- [Aim] Look through the records below and collect all lines that hold the string "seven".

- [Data shown]

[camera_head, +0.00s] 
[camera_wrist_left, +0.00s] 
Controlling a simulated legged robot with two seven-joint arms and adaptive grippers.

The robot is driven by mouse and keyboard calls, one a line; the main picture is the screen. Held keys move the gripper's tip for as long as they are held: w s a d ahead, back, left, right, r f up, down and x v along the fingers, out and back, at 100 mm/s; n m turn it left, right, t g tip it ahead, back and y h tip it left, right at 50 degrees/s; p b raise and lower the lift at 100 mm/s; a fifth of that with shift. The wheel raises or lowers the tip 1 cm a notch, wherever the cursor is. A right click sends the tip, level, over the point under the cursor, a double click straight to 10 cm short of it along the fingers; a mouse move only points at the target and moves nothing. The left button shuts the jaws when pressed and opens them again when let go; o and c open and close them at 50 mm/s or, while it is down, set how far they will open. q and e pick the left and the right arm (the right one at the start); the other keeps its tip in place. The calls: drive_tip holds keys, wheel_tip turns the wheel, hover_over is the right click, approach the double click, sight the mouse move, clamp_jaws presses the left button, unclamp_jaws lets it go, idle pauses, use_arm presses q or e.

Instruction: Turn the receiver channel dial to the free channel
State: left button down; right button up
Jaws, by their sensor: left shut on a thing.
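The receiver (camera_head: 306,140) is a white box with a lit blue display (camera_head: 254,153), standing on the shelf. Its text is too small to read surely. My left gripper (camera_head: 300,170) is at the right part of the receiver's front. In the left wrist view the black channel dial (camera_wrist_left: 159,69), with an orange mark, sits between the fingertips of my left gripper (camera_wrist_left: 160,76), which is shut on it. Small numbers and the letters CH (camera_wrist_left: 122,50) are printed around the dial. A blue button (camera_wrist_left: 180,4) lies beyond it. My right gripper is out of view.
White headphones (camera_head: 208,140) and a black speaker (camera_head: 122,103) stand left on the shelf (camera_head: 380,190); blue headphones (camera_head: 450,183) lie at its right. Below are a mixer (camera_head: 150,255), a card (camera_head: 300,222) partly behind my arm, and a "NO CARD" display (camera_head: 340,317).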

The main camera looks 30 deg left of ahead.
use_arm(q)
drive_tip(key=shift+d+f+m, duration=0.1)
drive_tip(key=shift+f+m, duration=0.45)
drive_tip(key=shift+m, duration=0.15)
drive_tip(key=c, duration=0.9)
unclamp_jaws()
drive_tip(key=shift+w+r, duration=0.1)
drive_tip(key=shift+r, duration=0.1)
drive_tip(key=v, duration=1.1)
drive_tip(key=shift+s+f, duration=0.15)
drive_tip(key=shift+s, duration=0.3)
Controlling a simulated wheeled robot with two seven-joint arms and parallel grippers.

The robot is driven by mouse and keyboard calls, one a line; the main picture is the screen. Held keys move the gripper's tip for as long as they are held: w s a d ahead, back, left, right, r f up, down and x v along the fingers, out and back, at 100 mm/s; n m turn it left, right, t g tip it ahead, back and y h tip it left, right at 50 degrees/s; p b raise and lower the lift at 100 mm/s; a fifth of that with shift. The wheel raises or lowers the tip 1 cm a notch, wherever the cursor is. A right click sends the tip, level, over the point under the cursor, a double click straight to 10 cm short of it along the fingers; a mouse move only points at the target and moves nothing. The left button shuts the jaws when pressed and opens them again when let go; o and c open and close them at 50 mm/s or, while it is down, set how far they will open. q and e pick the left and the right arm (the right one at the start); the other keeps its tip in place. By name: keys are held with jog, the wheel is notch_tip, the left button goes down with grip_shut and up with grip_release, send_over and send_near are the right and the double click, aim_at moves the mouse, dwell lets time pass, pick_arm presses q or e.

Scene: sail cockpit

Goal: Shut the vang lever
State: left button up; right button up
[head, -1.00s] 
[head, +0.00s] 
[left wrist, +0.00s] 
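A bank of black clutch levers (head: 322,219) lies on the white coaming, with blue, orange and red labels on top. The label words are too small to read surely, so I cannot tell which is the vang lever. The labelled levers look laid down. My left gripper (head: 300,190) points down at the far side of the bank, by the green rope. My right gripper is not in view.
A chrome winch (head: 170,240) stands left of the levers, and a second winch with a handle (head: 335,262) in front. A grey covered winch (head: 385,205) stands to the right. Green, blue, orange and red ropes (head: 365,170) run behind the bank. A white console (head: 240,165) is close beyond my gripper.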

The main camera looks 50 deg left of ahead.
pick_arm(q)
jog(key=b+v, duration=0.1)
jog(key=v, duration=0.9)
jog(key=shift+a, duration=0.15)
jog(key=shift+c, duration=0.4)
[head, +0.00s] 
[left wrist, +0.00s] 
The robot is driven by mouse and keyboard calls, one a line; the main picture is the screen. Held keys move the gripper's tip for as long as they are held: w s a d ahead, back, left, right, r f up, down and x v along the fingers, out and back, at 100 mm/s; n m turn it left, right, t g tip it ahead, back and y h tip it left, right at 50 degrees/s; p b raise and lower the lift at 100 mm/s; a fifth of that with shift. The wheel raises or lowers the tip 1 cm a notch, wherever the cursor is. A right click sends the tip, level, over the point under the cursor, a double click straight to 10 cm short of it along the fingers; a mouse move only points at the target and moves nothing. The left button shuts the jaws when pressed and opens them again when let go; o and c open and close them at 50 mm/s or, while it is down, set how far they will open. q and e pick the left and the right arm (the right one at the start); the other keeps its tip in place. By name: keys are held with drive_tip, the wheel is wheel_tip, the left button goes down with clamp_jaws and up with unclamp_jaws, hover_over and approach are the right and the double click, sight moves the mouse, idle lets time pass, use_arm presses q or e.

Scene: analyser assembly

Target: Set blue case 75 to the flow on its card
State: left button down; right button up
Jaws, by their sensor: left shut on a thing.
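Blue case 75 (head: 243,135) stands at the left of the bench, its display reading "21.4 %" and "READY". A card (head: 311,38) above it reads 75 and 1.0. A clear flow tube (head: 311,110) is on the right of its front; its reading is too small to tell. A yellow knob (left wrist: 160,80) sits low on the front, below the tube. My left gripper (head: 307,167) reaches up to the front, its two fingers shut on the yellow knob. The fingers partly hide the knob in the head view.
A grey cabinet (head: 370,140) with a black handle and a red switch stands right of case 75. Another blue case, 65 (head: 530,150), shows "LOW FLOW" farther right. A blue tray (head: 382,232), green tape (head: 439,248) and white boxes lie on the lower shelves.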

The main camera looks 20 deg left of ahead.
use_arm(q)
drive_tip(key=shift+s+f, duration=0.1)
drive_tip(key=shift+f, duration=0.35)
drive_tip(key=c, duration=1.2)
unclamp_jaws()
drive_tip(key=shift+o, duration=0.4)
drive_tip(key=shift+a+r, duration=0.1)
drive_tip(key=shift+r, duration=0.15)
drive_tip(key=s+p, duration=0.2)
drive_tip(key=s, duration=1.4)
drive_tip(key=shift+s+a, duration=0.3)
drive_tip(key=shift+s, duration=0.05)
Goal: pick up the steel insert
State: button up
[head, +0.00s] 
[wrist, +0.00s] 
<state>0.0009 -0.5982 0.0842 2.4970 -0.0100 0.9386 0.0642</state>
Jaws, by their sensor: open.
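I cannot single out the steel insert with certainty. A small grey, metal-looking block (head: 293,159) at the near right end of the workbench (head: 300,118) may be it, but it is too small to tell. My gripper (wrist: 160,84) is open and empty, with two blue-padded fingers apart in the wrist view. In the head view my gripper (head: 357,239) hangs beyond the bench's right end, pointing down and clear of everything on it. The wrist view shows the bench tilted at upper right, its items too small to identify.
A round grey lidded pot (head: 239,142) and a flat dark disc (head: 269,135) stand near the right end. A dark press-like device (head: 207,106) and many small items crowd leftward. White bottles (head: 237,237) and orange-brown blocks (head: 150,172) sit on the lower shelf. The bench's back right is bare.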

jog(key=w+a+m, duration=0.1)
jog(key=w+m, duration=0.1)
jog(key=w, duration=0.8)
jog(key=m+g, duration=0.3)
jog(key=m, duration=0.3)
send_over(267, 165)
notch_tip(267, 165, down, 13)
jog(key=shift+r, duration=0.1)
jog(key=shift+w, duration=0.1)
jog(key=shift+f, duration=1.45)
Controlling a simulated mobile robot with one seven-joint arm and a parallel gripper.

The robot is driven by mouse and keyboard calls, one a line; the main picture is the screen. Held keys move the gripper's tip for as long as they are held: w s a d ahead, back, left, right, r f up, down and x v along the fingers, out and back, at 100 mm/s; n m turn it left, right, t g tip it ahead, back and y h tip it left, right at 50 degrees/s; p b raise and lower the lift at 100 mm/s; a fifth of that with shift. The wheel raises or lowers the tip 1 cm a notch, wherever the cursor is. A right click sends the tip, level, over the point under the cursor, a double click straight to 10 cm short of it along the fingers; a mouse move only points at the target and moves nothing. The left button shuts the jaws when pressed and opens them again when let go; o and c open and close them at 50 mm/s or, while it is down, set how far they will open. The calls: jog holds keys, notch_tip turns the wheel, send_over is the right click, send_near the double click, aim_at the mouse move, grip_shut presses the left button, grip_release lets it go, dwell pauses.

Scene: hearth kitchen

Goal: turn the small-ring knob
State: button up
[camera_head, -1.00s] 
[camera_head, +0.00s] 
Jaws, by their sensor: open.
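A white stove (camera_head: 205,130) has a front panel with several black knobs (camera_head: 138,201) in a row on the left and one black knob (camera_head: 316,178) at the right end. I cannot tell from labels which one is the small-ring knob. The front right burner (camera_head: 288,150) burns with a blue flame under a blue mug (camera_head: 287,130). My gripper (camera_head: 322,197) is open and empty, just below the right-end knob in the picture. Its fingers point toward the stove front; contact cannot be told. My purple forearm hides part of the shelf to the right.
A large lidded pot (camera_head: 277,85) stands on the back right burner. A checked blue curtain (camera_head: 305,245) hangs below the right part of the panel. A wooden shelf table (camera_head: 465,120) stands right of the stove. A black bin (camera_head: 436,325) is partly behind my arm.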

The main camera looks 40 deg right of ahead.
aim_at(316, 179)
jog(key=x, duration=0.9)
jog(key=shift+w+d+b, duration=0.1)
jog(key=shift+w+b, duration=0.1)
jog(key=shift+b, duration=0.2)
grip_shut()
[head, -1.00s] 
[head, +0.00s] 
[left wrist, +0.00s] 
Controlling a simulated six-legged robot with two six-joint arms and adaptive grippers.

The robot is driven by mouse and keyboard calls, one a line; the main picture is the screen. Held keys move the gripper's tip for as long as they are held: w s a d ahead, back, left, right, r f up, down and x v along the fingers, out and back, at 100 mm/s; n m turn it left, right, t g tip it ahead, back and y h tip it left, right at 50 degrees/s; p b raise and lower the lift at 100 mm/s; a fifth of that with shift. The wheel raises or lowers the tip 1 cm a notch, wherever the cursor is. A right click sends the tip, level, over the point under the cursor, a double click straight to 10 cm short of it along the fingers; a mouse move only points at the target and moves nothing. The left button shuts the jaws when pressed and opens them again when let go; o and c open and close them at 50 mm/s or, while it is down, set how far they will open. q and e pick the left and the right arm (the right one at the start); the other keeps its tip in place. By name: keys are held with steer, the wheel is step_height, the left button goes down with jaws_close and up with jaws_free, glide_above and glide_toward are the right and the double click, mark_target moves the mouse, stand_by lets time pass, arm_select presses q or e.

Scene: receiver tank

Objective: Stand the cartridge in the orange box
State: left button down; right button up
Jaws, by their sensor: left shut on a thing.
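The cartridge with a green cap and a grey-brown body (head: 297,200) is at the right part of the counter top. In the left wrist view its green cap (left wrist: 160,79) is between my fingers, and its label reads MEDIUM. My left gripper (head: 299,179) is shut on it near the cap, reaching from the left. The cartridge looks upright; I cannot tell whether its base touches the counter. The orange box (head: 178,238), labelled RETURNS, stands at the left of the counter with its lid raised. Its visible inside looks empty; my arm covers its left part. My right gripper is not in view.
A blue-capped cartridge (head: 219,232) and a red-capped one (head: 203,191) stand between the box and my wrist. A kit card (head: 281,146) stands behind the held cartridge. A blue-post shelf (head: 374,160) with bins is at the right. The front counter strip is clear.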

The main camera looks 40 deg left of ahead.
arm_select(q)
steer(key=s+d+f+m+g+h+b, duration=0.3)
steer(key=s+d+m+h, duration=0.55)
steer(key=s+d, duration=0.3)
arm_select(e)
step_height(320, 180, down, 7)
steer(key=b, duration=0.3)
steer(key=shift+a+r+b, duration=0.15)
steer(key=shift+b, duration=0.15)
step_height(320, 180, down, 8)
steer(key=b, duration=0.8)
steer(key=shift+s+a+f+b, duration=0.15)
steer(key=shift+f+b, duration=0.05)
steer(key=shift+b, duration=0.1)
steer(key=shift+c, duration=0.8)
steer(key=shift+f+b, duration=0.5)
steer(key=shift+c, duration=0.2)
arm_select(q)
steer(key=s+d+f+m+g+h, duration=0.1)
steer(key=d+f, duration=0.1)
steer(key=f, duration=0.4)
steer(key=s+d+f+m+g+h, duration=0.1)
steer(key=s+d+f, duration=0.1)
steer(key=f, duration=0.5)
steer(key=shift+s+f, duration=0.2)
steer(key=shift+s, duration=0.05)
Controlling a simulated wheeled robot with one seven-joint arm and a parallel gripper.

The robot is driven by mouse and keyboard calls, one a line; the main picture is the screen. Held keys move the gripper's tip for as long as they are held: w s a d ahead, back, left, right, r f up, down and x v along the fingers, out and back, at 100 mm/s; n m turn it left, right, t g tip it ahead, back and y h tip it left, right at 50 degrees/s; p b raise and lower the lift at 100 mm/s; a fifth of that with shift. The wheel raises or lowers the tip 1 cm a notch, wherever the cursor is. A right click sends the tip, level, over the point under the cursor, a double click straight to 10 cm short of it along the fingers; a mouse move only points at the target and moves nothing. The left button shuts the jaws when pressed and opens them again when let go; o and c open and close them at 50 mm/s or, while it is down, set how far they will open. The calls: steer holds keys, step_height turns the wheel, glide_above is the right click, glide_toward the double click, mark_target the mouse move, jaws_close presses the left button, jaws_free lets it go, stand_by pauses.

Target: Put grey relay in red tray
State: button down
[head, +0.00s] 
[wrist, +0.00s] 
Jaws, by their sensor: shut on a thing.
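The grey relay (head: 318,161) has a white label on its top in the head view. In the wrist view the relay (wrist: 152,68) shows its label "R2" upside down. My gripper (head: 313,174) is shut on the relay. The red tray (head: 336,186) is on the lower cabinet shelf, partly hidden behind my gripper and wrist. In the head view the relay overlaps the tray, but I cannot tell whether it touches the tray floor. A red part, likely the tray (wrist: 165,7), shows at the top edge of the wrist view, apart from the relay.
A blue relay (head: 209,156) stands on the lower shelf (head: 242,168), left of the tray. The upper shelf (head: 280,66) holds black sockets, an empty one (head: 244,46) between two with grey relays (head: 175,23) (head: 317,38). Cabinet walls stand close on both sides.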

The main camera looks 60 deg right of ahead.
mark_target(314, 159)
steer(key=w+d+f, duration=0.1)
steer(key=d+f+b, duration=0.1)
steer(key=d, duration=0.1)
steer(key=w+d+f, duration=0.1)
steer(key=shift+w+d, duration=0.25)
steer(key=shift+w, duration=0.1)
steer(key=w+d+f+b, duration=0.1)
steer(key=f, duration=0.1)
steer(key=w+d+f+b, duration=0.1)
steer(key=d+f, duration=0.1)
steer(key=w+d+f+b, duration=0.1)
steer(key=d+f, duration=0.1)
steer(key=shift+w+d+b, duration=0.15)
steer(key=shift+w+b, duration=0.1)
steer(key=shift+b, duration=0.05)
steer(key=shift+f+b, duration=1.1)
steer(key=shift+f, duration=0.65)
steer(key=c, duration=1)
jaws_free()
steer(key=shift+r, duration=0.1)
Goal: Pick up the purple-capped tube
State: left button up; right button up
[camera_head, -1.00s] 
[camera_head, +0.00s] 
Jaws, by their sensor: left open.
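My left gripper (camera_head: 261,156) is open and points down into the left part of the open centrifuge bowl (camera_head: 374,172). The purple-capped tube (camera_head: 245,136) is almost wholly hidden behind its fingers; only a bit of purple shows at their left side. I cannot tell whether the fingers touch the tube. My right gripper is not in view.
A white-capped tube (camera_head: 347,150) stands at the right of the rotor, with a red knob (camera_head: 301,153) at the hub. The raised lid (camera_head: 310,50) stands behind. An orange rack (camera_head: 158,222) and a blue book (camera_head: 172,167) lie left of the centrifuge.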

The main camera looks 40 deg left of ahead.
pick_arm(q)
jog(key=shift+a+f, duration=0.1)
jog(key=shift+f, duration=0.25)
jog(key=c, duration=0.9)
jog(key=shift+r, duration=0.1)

- [Completed task]
Controlling a simulated legged robot with two seven-joint arms and adaptive grippers.
Controlling a simulated wheeled robot with two seven-joint arms and parallel grippers.
Controlling a simulated mobile robot with one seven-joint arm and a parallel gripper.
Controlling a simulated wheeled robot with one seven-joint arm and a parallel gripper.

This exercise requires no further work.